Principal Investigator: Elizabeth Werner
The PI's research deals with questions in affine geometry and geometric probability of convex bodies as well as with applications. A tool of considerable importance in the area of isoperimetric inequalities is the affine surface area from affine differential geometry whose classical definition goes back to Blaschke and involves the curvature function of a smooth convex body. An important problem in convex geometry was to extend the notion of affine surface area to all convex bodies. The solution of this problem has only been completed within the last decade. At present, many extensions of the affine surface area exist, several of them discovered by the PI. The new techniques and ideas developed in the process of these extensions should be beneficial for other problems, and the PI proposes to apply these techniques to problems of approximation of convex bodies by polytopes. These approximation problems have been studied extensively and find application in many areas of mathematics and computer science. In one paper, for instance, the PI and her collaborator proved the surprising result that random approximation by polytopes (choosing the vertices of the approximating polytope randomly on the boundary of the body) is as good as best approximation. The Gaussian correlation conjecture in probability and statistics asserts that origin-symmetric convex sets are positively correlated under the standard Gaussian measure. In spite of several partial results obtained by many researchers within the last years, including the PI, the conjecture remains undecided. Optimal estimates for the tail of the Gaussian distribution obtained in this context by the PI and her collaborators are also relevant for problems in mathematical physics (see e.g.Differential Equations and Mathematical Physics, International Press 2000, p.43-51).

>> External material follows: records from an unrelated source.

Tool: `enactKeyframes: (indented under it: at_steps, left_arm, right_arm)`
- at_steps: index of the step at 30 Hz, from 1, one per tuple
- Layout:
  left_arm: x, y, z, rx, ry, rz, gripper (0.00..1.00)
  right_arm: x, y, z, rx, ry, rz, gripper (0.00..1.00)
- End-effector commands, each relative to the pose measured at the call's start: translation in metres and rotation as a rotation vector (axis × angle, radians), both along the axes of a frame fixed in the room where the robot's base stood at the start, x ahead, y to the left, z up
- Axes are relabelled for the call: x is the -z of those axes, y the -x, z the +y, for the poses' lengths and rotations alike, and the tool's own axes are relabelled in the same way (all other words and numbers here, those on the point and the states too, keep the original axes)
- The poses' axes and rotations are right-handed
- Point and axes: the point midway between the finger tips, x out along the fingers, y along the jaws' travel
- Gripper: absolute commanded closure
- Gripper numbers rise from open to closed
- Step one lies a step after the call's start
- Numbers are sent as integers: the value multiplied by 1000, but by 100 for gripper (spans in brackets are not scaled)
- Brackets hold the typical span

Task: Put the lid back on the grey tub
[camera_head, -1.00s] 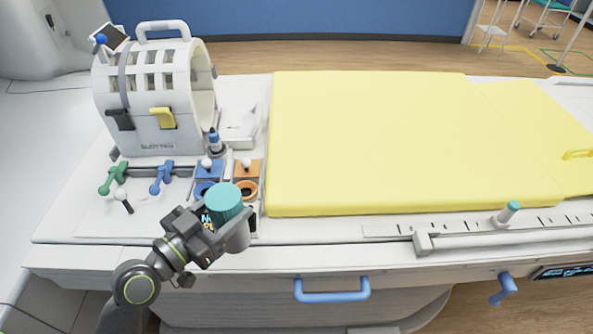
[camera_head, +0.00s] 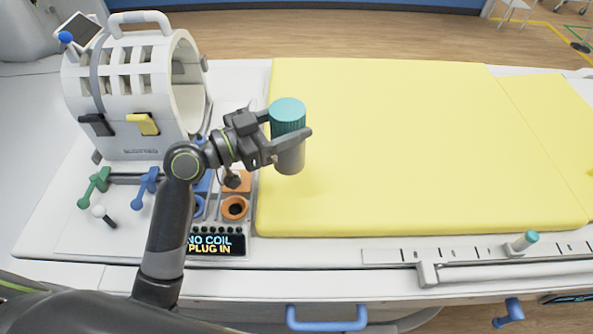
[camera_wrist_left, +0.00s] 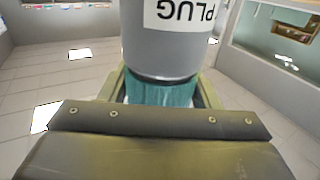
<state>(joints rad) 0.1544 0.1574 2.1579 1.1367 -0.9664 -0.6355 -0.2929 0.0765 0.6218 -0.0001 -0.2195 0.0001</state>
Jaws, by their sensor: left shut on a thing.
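A grey tub (camera_head: 290,160) with a teal ribbed top (camera_head: 287,113) is in my left gripper (camera_head: 290,137), over the left edge of the yellow mattress. The teal top sits against the grey body, and one finger crosses in front near where they meet. In the left wrist view the grey body (camera_wrist_left: 174,45) carries a white label, partly cut off, reading "PLUG" upside down. The teal part (camera_wrist_left: 162,93) shows between the jaws there. A dark line runs between teal and grey; I cannot tell how firmly they are joined. My right gripper is not in view.
The yellow mattress (camera_head: 400,150) is clear and wide. A white barred coil (camera_head: 130,85) stands at the left. A rail runs along the front edge.

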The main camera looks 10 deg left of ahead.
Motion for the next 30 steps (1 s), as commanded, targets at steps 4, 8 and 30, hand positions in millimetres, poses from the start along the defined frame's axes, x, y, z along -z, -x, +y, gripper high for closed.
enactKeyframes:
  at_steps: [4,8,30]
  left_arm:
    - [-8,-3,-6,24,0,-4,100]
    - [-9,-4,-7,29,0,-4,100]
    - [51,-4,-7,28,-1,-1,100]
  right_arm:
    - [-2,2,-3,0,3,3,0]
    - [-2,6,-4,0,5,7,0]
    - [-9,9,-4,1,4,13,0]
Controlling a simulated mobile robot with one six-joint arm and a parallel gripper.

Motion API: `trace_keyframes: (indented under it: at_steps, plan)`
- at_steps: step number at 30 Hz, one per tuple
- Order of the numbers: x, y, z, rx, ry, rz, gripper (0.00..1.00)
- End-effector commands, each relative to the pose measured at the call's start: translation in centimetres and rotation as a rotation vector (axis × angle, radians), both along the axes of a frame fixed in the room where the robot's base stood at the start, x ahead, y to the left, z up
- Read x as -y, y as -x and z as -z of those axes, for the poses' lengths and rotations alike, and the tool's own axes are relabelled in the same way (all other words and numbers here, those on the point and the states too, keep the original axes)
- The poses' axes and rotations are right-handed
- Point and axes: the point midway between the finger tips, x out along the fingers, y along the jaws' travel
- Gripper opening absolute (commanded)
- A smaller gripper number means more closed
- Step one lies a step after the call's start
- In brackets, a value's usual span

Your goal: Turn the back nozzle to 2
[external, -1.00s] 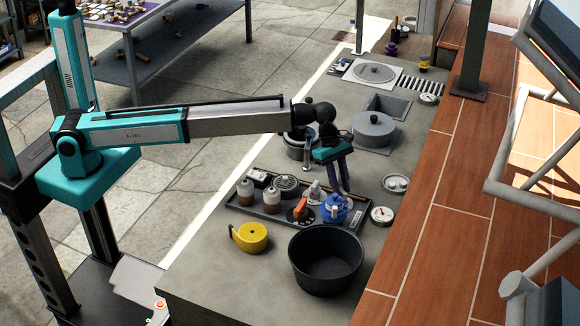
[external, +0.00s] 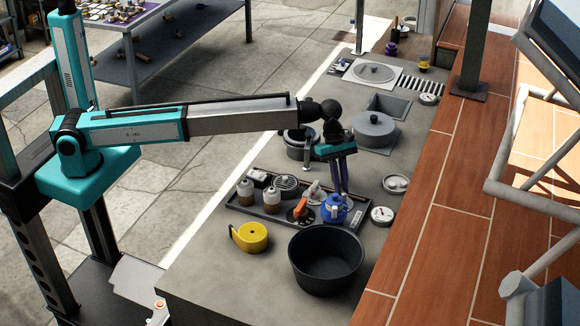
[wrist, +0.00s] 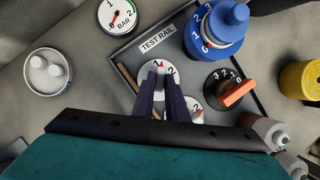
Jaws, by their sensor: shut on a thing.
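My gripper (external: 345,190) reaches down at the back right of the tray, behind the blue nozzle (external: 334,209). In the wrist view, my gripper (wrist: 160,78) is shut at a white numbered dial (wrist: 158,66); its fingers hide most of the nozzle part between them. A red mark shows on this dial between the numbers 1 and 2. The blue nozzle (wrist: 220,35) stands right of my fingers with its own white numbers. A black dial with an orange handle (wrist: 238,92) is farther right. Another white dial (wrist: 195,108) is partly hidden by a finger.
The dark tray (wrist: 125,50) bears a TEST RAIL label. A pressure gauge (external: 382,215) lies right of it, a black pot (external: 327,262) in front and a yellow tape roll (external: 250,238) front left. White-topped bottles (external: 271,201) stand on the tray's left part.

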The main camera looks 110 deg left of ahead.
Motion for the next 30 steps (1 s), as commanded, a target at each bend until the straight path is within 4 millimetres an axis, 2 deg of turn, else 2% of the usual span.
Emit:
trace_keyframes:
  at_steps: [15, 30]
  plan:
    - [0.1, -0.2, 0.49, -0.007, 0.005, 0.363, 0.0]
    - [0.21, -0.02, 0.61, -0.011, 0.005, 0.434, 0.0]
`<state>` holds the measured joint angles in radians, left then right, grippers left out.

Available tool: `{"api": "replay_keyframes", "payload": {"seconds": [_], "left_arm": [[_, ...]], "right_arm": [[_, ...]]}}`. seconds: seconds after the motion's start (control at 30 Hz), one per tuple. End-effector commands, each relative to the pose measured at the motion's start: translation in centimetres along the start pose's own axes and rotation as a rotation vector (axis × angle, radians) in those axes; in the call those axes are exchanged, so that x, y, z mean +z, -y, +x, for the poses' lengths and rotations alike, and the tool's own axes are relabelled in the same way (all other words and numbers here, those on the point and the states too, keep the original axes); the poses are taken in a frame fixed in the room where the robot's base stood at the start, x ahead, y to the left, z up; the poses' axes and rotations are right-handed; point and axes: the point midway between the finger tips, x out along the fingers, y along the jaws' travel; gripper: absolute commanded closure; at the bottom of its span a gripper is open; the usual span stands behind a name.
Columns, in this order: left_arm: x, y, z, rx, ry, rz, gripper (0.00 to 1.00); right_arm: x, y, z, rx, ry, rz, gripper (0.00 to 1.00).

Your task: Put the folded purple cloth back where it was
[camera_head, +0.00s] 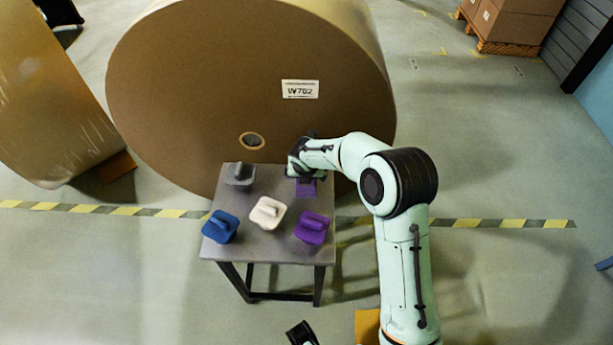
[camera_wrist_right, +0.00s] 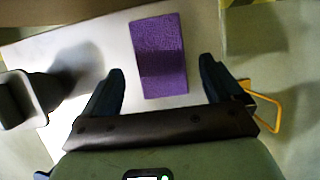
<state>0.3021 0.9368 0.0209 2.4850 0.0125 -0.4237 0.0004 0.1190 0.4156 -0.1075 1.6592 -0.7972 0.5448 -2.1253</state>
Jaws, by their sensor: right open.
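The folded purple cloth (camera_head: 306,188) lies flat near the back right corner of the small grey table (camera_head: 232,252). My right gripper (camera_head: 306,172) is over it and partly hides it in the head view. In the right wrist view the cloth (camera_wrist_right: 160,55) is a purple rectangle with a darker band across it. The open fingers (camera_wrist_right: 162,82) stand on either side of its near end, with visible gaps on both sides. A dark part (camera_head: 302,334) at the bottom edge of the head view may be my left gripper; its jaws cannot be made out.
Grey (camera_head: 239,176), blue (camera_head: 220,226), white (camera_head: 267,213) and purple (camera_head: 312,228) handled blocks stand on the table. The grey one also shows in the right wrist view (camera_wrist_right: 18,100). A huge kraft roll (camera_head: 200,100) stands just behind the table.

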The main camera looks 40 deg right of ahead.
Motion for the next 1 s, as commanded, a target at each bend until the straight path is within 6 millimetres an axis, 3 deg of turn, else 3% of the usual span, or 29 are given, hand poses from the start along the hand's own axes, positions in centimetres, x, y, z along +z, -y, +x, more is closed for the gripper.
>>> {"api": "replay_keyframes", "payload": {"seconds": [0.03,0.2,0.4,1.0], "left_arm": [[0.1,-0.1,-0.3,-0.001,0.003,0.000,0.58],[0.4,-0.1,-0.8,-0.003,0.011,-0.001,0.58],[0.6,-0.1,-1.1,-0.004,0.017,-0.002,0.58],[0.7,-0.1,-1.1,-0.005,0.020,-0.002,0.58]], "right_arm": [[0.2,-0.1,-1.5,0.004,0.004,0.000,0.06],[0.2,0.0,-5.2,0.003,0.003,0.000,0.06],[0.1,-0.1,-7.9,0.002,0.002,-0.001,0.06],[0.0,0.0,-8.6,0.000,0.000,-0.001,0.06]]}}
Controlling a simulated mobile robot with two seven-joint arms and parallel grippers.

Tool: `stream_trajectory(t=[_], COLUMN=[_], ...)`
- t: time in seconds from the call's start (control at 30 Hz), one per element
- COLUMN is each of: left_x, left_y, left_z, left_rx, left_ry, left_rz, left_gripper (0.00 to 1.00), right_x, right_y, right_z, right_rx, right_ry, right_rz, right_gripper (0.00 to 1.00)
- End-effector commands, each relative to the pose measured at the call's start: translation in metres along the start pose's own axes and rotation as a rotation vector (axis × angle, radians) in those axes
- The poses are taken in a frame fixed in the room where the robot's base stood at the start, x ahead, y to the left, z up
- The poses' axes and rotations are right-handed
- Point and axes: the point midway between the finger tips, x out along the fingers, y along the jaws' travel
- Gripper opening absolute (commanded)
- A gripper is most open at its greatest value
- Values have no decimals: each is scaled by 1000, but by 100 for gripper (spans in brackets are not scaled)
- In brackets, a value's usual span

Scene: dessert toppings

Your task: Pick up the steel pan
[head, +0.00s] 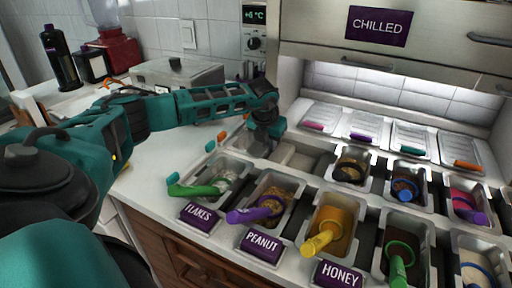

The PI wants to get an understanding of the structure of convex sets. To do so she uses techniques from different areas of mathematics: analysis, differential geometry, convexity theory. One wants to understand the structure of such sets as they appear naturally not only in other branches of mathematics and mathematical physics, but also in applied areas, like tomography and image analysis, and computer sciences. The PI and her collaborators plan to continue working on problems where convexity and other areas of more applied mathematics interact. Currently she is involved in a project related to quantum computing which uses -among other things- tools from convexity theory.